I’m a 48 years old professional with two teenaged boys. I got divorced almost 3 yrs ago because of my ex’s alcoholism and depression which were affecting in a disturbing way both my kids and my own life. Now I have been dating a man 7 years my senior from the beginning of April. We actually first met in February, through Internet, and he seemed pleasant and ok but didn’t make an impact on me. As it took me a day to answer his sms thanking for a nice evening, he thought I wasn’t interested and didn’t contact me again until April. When he contacted me again I thought I should give him a second chance as one meeting and one’s looks don’t reveal everything about a person. He has turned out to be a nice, trustworthy and caring man and we share some common interests but there are some buts, too. I did your Three-months Test and ticked all the boxes except ‘conversation flowing like wine’. Our sex life is not totally satisfying for two reasons: I’m not keen on the way he kisses and his penis is very small. For me these things sound very shallow and I had always thought that size doesn’t matter. Now I know it does. He is good with his tongue and fingers but I miss feeling a penis inside me and getting a vaginal orgasm. I sometimes wonder if I can live like this for the rest of my life. I like him a lot and appreciate his kind personality but I don’t feel terribly passionate about him. Our rhythm is also quite different: he is very slow and I’m quite fast. This morning I ate müsli, a
sandwich and an egg plus drank a cup of tea and a cup of juice while he was getting down his müsli. And I’m not an extremely fast eater myself.

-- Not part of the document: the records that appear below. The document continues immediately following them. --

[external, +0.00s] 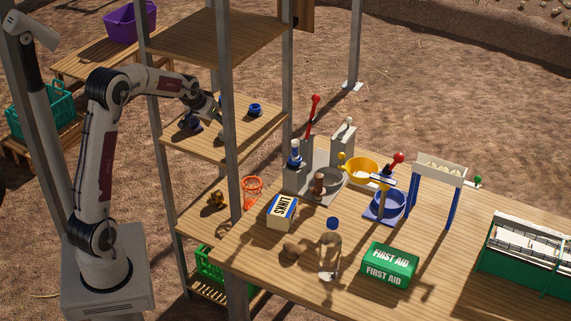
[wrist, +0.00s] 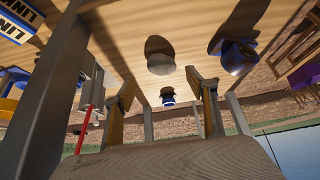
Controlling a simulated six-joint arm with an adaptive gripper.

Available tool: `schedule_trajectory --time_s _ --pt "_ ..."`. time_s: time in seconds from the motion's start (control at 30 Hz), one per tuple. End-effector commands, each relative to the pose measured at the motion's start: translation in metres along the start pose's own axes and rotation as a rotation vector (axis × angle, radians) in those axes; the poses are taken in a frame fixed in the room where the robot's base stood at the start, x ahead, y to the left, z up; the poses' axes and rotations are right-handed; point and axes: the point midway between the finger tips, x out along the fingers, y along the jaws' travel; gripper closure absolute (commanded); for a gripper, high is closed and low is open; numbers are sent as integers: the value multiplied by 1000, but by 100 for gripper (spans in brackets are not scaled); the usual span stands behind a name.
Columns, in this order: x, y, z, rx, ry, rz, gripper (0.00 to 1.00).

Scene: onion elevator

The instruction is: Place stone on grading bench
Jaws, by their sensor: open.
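A small grey rounded stone (wrist: 162,64) rests on the wooden middle shelf in the wrist view, with a dark shadow beside it. My gripper (wrist: 161,83) is open, its two fingers apart on either side of the view, with the stone just beyond and between the tips. No contact shows. In the external view my gripper (external: 212,110) is over the middle shelf (external: 185,148), between the rack posts; the stone cannot be made out there. Which part of the wooden bench (external: 345,292) is the grading bench is not clear.
Blue items, one on the left (external: 190,125) and a cup (external: 254,108), flank my gripper on the shelf. Rack posts (external: 229,130) stand close. The bench holds a LINKS box (external: 282,212), brown lump (external: 291,249), bottle (external: 330,255), first aid box (external: 389,265) and lever devices.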

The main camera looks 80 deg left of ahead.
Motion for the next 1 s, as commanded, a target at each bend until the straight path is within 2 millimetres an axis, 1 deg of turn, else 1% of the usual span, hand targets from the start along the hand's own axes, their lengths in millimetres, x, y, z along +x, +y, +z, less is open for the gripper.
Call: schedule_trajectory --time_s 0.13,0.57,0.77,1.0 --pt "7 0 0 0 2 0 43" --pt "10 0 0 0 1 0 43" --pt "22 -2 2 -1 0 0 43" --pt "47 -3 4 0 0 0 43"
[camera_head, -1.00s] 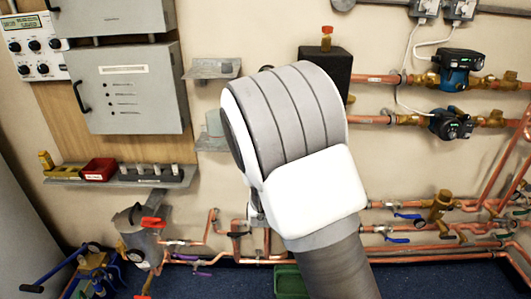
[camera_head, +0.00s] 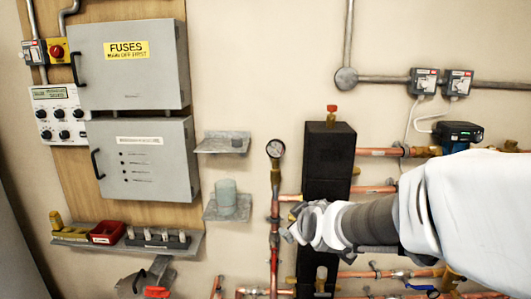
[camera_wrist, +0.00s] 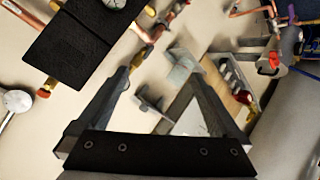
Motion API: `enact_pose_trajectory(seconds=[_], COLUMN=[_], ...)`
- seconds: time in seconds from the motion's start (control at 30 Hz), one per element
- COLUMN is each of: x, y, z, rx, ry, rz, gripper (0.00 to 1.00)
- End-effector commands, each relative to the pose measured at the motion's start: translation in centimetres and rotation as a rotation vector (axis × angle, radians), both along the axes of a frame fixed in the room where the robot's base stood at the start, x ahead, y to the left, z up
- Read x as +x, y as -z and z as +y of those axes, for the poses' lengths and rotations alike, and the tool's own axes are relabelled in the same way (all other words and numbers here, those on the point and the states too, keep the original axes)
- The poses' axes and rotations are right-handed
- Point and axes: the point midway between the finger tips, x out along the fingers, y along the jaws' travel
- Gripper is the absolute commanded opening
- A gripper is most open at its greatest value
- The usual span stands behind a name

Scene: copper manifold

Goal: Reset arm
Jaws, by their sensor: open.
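My gripper (camera_wrist: 160,78) shows in the wrist view with its two dark fingers spread wide and nothing between them. The wall stands beyond the fingers. In the head view my arm reaches in from the right, and its end (camera_head: 308,226) is in front of the copper pipes, beside the lower part of the black block. The fingers themselves are hard to make out there.
A tall black block (camera_head: 329,158) and a pressure gauge (camera_head: 275,149) are close to my arm's end. Small wall shelves (camera_head: 222,146), grey boxes (camera_head: 142,160) and a tool shelf (camera_head: 185,244) are to the left. A pump (camera_head: 459,134) is at right.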

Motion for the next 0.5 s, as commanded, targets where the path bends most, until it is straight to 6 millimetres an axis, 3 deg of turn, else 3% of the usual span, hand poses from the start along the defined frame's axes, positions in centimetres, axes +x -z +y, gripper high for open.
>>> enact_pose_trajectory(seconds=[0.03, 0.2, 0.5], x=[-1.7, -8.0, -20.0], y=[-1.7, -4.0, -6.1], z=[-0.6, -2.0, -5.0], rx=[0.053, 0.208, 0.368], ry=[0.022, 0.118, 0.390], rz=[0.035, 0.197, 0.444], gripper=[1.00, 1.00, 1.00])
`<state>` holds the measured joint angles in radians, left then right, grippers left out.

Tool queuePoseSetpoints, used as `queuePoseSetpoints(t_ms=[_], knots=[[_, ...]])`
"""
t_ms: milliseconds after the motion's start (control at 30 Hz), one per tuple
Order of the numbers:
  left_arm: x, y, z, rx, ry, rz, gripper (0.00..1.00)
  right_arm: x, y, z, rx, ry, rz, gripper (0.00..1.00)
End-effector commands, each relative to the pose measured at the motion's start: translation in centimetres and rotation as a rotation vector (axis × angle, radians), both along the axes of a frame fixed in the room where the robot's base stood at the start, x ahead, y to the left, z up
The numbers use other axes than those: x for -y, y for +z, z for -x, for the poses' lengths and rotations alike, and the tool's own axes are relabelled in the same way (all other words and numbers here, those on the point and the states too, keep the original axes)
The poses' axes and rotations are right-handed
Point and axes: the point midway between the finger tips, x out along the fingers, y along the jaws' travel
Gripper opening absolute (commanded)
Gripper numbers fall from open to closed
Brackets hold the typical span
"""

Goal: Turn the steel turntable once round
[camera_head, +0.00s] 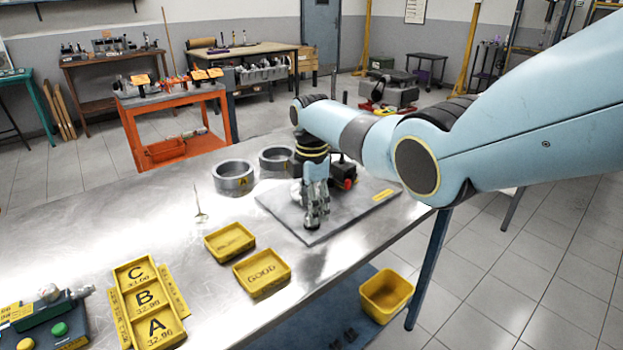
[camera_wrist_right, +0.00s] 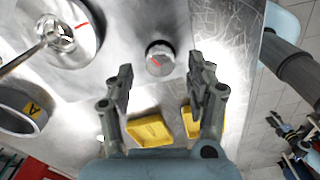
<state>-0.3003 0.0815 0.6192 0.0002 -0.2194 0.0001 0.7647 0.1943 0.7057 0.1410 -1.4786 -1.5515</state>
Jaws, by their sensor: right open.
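A round steel disc (camera_wrist_right: 88,46) with a red mark, which looks like the turntable, shows at the top left of the right wrist view. A clamp-like ring on a rod covers part of it. A small round knob (camera_wrist_right: 157,63) with a red line stands apart beside it. My right gripper (camera_head: 317,222) points down over the grey base plate (camera_head: 283,214) in the head view and hides part of what is there. In the wrist view its two fingers (camera_wrist_right: 160,88) are spread, with the knob ahead of the gap and nothing held. My left gripper is not in view.
A steel ring marked A (camera_head: 233,183) and a second ring (camera_head: 267,167) stand left of the plate. Yellow trays (camera_head: 262,290) lie nearer. A yellow bin (camera_head: 386,294) is beyond the table edge.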

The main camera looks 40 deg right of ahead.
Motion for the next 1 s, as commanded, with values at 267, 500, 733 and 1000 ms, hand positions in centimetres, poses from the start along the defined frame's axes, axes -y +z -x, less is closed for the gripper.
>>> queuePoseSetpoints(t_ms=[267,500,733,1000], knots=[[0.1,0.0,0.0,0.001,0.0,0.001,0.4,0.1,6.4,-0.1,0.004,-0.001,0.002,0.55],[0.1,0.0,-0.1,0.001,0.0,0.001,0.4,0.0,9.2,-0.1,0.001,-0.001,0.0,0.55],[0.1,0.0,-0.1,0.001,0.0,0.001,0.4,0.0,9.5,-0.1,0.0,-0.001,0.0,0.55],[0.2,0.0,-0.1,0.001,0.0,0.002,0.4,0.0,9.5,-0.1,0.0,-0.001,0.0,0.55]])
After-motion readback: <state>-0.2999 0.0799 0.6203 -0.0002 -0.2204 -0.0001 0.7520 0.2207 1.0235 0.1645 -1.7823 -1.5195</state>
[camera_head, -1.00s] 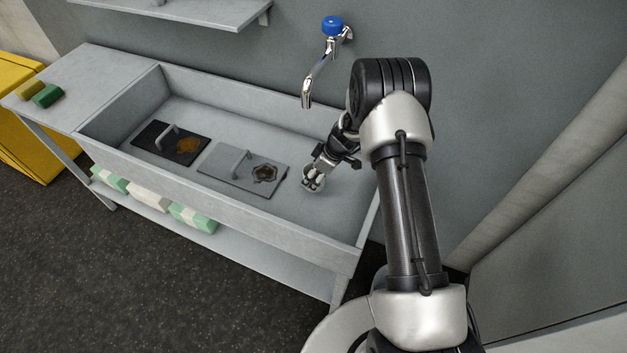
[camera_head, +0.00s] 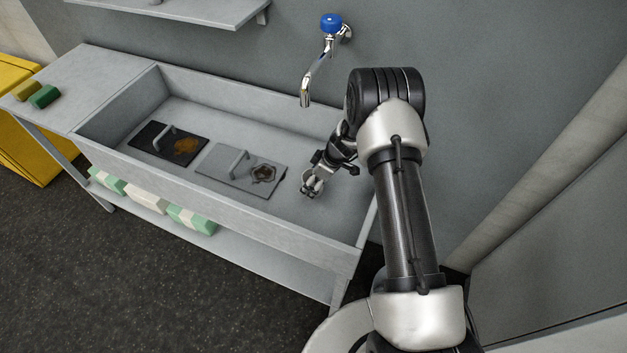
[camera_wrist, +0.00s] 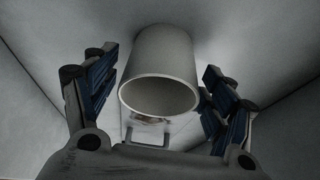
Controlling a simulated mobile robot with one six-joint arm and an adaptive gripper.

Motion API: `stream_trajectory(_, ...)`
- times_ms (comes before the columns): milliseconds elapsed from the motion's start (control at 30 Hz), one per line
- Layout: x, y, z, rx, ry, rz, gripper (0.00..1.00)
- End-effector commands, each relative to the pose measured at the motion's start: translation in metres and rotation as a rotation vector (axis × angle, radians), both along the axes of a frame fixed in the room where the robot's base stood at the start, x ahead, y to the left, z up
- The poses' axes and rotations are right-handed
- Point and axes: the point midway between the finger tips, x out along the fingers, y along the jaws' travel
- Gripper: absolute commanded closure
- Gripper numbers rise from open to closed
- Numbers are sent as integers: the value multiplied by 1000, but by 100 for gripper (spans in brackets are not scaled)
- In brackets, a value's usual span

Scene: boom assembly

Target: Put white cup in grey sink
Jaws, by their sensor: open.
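The white cup (camera_wrist: 158,75) stands out in the wrist view, its round open mouth facing the camera and its far end against the grey surface. My gripper (camera_wrist: 158,64) is open, one finger on each side of the cup, with visible gaps between fingers and cup. In the head view my gripper (camera_head: 310,187) is low inside the right part of the grey sink (camera_head: 230,215). There the cup is largely hidden by the fingers and too small to make out clearly.
In the sink, left of my gripper, lie a dark plate with a handle (camera_head: 160,140) and a grey plate with a handle (camera_head: 222,166). A blue-knobbed tap (camera_head: 318,70) hangs above. Sponges (camera_head: 44,96) lie on the left counter. The sink's right end is clear.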

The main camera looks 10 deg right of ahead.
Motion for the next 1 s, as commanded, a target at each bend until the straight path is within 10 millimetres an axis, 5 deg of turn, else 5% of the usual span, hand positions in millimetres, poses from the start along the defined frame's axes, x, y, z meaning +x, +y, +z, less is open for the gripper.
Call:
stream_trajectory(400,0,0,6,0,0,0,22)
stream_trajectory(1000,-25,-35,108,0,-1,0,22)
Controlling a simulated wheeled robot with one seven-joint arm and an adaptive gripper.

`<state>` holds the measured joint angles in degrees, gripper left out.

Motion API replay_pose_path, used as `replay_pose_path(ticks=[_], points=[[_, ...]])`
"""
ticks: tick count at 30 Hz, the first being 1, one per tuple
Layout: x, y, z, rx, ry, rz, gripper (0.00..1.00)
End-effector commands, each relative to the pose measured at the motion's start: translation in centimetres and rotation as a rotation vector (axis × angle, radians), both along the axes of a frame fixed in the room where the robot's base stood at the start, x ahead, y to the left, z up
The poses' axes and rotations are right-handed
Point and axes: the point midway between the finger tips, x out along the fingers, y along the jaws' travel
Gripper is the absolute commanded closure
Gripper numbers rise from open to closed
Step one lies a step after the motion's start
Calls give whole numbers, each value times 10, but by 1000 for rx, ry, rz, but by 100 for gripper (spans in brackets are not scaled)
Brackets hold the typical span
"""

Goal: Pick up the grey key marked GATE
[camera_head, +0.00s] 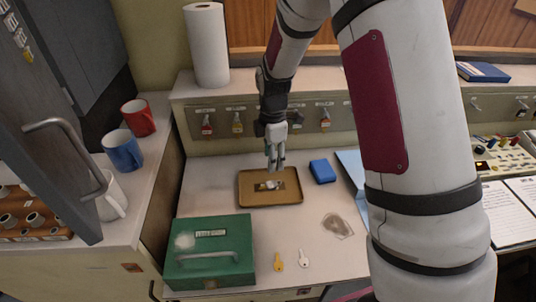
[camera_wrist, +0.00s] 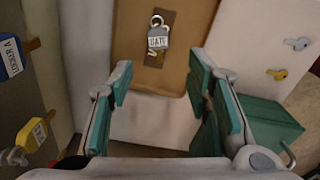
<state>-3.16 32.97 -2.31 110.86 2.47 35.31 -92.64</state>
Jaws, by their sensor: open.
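The grey key marked GATE (camera_wrist: 158,42) lies on a darker brown patch in the brown tray (camera_wrist: 125,45). Its white label reads GATE in the wrist view, and a brass-coloured part shows just below it. In the head view the key (camera_head: 272,185) is a small pale shape in the tray (camera_head: 252,201). My gripper (camera_head: 274,167) points down over the back of the tray. In the wrist view its teal-padded fingers (camera_wrist: 163,80) are apart with nothing between them. The key lies ahead of the fingertips, not touching them.
A green cash box (camera_head: 210,270) stands in front of the tray. A brass key (camera_head: 278,262) and a silver key (camera_head: 303,258) lie beside it. A blue box (camera_head: 322,171) is right of the tray. Tagged keys hang on the panel (camera_head: 280,122) behind. Mugs (camera_head: 122,152) stand at left.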

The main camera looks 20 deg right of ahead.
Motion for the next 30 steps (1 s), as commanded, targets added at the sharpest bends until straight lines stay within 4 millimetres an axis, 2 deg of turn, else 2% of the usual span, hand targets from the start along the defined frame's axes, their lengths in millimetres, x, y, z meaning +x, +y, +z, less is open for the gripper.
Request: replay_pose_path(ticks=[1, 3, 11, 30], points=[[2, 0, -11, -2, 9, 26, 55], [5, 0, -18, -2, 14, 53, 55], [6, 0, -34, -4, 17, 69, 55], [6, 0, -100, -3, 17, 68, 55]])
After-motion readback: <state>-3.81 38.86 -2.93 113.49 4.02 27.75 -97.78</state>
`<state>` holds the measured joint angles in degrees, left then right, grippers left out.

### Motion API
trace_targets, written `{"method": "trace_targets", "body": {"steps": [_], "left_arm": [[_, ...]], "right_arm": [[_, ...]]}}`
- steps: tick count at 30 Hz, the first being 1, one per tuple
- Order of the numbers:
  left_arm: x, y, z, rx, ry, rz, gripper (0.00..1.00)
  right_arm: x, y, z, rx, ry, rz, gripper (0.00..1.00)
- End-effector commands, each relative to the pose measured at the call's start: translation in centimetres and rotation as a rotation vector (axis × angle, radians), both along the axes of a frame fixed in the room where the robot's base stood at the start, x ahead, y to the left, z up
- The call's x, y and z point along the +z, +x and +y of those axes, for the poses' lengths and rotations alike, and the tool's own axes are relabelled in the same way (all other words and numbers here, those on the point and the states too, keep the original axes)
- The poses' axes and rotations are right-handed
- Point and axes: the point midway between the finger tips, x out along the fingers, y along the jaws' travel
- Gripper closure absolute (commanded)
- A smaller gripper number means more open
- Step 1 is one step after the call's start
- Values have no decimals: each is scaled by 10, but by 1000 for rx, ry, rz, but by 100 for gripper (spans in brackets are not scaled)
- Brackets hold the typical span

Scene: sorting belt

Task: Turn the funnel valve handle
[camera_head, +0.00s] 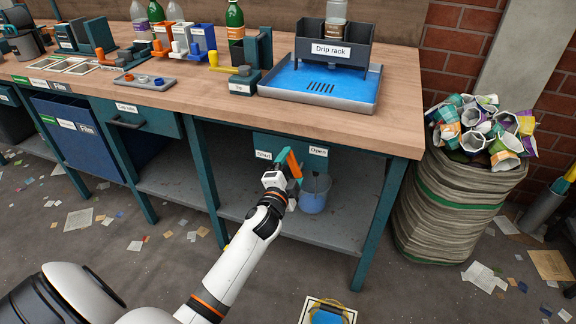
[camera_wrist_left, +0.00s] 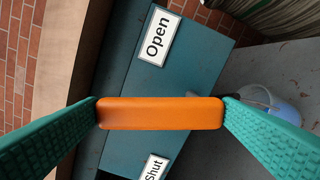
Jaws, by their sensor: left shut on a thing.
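The orange valve handle (camera_head: 294,163) sits on the front of a teal box (camera_head: 270,143) under the bench top, between a "Shut" label (camera_head: 264,155) on its left and an "Open" label (camera_head: 318,152) on its right. My left gripper (camera_head: 287,163) is shut on the handle. In the left wrist view the handle (camera_wrist_left: 160,113) lies crosswise between both teal fingers, with the "Open" label (camera_wrist_left: 158,35) above it and the "Shut" label (camera_wrist_left: 155,167) below. The funnel is not clearly visible. My right gripper is out of view.
A blue bucket (camera_head: 313,196) stands below the valve on the lower shelf (camera_head: 245,213), right of my gripper. Bench legs (camera_head: 380,222) flank the space. A drip rack (camera_head: 335,50) stands on top. A full sack (camera_head: 450,205) is at the right.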

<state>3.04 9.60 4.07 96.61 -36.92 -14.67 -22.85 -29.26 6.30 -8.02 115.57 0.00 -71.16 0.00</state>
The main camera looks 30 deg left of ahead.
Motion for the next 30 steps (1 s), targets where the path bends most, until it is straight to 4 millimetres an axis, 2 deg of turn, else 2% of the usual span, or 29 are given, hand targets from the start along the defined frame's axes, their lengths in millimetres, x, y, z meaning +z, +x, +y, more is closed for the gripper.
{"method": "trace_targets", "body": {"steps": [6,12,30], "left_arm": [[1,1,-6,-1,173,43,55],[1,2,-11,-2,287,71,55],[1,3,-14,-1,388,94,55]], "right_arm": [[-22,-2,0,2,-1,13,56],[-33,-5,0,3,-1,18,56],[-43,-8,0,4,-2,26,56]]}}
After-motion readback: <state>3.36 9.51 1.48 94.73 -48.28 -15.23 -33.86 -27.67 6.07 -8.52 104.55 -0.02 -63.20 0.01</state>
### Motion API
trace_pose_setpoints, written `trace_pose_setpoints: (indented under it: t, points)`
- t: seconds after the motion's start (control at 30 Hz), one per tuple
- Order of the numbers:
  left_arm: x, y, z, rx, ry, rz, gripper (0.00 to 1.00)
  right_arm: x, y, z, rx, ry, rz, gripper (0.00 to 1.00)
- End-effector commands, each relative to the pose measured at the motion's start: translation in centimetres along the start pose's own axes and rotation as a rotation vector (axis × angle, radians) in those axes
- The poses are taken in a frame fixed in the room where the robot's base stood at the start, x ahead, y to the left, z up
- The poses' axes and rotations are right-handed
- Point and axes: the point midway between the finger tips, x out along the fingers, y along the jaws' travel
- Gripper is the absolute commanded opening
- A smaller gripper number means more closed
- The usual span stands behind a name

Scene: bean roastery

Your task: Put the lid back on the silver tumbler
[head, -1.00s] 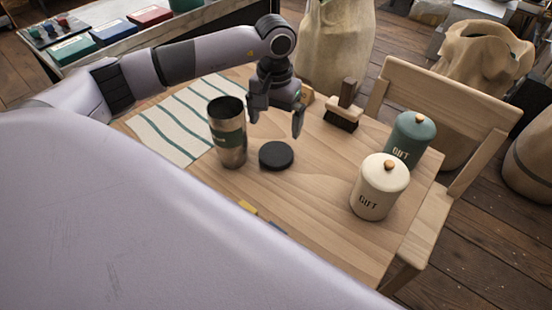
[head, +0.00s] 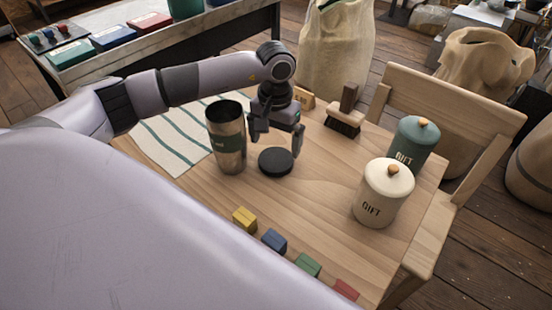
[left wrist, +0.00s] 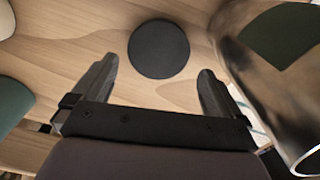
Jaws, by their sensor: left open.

So is it normal to have doubts at this phase of a relationship? How would I really know if there’s a chance for a long lasting, mutually fulfilling relationship? Is luke warm enough?

Here’s my original reply

What an interesting question and one I explore further in a new book coming out in February next year: Are you right for me?

I’m struck by the difference between your last relationship – with a bad boy (your ex was an alcoholic) and your current partner who sounds really nice (but possibly too nice). When there is such a dramatic difference, I normally suspect that there is a link between the problems in one relationship and the next. Let me try and explain what I mean.

My guess is that life with your ex was never dull. There was lots of drama – where is he? what state will be in? what’s going to happen next? Living with an alcoholic can involve living on your nerves with the adrenaline pumping all the time. (Interestingly, it is easy to mistake the faster heartbeat with passion and that’s why lots of women fall for bad boys). Your impatience with your current taking his time over breakfast makes me wonder if you have become so used to drama that ordinary life comes across as rather dull.

So I want to turn your question on its head. Not is he right for you but are you ready for him? Have you processed all your experiences from being the partner of an addict? Have you learnt all the lessons? Consider some sessions with an addiction expert to help think through your old relationship and whether you were co-dependent (addicted to his bad behaviour or a compulsive carer etc)

This is not to say that there is not work to do on your current relationship. Experiment with different positions for sexual intercourse where he will be able to penetrate further or bring sex toys into your love-making. Show him how you like to be kissed….. for example,’ it really turns me on when you kiss me (slowly, forcibly, whatever).’ If he’s good at oral sex, I’m sure he can learn to kiss in a way that feels good for you.

Finally, I think there are often doubts at three months – especially after you’ve been hurt. The myths about love means we can expect such a big bang that it blasts away any problems and fuses two people together in a tight embrace forever more. However, love is seldom enough on its own. We need respect, consideration, kindness and lots of other gentler qualities too. Time and again, love is something that grows slowly from a small shoot to a large tree to shelter under.

So think about the post-relationship counselling (but make certain you see an addiction specialist), work on improving things at three months and leave the real decision until eighteen months.